DO THIS: Only the number is wanted: how many lines of these entries contain the word "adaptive"?

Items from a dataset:
"""
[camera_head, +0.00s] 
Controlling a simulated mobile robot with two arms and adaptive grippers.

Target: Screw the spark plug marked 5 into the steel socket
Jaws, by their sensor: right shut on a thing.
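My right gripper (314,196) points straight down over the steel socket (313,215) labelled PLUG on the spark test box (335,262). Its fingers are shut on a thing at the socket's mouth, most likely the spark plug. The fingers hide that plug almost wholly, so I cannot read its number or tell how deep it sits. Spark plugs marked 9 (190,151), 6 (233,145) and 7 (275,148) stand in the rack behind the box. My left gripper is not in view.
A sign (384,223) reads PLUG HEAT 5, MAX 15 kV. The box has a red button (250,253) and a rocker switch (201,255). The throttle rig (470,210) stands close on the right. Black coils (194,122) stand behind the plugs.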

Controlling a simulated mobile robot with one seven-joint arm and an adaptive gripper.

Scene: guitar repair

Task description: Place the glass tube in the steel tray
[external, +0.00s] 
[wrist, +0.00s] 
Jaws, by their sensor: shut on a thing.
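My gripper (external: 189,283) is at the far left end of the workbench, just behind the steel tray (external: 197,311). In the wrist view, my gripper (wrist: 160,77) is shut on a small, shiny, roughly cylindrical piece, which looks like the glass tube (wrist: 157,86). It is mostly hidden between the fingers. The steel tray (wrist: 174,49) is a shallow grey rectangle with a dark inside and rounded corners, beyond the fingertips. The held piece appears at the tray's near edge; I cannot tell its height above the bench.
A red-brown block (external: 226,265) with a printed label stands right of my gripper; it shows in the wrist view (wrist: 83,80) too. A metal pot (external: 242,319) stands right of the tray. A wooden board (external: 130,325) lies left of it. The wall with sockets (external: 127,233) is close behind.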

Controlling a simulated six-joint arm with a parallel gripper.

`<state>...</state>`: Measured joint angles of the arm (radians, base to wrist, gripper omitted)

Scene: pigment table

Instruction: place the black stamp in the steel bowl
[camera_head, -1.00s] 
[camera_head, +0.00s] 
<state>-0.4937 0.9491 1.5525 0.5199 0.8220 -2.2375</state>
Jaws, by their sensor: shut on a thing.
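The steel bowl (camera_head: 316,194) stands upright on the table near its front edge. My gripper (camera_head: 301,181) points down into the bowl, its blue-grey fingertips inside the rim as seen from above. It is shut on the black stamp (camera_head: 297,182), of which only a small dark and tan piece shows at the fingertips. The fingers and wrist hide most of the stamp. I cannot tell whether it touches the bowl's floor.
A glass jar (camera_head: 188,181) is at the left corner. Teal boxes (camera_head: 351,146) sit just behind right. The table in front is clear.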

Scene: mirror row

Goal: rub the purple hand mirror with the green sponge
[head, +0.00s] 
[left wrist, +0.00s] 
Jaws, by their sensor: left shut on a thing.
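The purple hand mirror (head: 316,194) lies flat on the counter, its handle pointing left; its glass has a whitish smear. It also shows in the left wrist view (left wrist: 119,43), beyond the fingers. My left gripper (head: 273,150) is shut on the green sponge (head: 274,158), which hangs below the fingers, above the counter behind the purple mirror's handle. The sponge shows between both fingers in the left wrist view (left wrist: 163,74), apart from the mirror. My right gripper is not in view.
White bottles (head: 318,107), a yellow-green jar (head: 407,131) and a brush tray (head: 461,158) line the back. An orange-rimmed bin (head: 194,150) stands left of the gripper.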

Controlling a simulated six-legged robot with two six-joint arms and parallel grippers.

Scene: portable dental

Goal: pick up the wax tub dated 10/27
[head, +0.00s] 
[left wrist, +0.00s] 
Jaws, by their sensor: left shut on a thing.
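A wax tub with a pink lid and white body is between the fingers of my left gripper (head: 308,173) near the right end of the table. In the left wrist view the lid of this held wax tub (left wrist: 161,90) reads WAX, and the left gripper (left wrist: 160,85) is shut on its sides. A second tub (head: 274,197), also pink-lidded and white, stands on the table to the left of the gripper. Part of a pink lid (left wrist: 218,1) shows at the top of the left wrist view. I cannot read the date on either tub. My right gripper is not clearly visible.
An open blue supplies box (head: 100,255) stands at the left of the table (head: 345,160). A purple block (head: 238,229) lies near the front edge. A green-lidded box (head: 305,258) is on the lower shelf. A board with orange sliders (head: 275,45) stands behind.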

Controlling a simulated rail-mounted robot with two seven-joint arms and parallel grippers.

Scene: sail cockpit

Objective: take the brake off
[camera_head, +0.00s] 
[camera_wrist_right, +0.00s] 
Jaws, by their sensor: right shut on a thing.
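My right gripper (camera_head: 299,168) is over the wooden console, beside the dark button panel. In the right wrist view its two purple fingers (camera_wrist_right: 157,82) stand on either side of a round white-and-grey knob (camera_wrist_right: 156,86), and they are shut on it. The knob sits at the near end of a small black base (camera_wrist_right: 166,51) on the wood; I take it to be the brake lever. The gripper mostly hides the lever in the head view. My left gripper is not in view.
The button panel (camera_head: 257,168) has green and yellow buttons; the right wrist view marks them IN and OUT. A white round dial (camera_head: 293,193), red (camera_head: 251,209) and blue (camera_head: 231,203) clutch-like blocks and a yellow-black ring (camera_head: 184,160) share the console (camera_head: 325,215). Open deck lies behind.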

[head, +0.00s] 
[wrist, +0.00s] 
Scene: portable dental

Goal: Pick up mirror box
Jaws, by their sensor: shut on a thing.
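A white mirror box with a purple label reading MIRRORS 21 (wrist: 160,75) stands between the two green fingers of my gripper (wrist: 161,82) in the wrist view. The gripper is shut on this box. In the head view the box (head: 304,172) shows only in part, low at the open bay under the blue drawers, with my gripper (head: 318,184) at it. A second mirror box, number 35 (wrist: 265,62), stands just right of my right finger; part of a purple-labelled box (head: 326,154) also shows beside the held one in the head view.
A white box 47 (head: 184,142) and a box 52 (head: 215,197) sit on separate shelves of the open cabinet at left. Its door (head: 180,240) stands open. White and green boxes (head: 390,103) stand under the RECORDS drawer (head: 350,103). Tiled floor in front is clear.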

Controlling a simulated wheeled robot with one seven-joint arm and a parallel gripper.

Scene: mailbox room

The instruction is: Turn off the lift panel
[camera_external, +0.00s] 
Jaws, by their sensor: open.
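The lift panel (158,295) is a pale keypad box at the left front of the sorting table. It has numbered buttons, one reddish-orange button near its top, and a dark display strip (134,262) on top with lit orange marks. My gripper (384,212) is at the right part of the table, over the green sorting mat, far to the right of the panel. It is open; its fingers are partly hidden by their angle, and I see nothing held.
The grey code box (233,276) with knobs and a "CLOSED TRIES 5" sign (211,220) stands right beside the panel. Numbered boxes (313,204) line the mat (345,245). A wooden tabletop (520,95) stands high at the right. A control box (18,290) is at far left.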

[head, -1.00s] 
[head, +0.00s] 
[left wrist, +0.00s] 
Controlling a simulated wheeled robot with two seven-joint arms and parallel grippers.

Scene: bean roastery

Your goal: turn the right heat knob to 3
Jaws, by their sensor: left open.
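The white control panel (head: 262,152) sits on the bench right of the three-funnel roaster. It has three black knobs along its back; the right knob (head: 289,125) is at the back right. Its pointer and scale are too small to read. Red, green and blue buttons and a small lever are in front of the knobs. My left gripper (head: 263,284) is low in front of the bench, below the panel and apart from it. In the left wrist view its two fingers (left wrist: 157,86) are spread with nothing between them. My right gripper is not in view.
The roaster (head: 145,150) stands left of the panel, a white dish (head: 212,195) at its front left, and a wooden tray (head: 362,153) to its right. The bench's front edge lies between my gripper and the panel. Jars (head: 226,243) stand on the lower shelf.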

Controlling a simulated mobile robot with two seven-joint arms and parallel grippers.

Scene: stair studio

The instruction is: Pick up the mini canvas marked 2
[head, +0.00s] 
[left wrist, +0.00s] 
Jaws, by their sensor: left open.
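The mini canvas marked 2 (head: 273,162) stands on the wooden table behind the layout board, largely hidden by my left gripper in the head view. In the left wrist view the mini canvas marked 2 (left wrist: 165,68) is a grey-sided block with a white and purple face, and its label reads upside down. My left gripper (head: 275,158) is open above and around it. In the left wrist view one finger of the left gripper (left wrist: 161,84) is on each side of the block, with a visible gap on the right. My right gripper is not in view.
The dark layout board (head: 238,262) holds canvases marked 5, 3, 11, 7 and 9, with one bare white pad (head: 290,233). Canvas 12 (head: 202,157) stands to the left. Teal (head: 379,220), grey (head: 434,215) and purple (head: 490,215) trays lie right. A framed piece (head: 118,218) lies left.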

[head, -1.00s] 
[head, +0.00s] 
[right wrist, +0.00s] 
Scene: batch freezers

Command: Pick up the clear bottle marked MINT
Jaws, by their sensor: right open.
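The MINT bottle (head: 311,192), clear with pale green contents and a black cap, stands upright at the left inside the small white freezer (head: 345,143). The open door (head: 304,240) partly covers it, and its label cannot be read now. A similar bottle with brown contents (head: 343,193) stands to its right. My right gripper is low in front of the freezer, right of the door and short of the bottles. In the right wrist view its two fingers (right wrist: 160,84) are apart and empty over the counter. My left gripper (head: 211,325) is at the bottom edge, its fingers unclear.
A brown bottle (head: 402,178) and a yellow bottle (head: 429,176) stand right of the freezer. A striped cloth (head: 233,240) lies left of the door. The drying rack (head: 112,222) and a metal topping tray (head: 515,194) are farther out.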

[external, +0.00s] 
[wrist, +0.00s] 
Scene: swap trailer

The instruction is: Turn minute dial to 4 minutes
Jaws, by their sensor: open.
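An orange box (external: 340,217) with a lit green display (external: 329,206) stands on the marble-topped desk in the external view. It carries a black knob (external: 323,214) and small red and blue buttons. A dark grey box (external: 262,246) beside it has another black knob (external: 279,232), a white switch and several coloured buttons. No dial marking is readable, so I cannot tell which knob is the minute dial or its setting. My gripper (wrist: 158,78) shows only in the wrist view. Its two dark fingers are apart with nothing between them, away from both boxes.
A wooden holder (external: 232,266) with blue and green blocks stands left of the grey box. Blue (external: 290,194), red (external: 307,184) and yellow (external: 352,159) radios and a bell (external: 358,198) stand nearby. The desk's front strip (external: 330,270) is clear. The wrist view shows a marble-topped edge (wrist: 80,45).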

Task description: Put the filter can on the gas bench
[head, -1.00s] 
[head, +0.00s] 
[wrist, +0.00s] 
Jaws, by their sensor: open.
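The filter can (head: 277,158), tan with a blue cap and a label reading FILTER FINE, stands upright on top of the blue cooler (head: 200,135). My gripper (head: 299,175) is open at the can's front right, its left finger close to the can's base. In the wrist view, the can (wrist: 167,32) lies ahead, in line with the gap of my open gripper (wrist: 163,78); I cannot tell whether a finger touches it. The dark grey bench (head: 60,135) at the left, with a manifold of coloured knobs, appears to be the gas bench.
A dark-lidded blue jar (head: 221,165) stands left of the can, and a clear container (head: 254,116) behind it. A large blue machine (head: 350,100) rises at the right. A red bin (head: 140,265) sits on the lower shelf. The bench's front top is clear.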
"""
ANSWER TO THIS EXERCISE: 2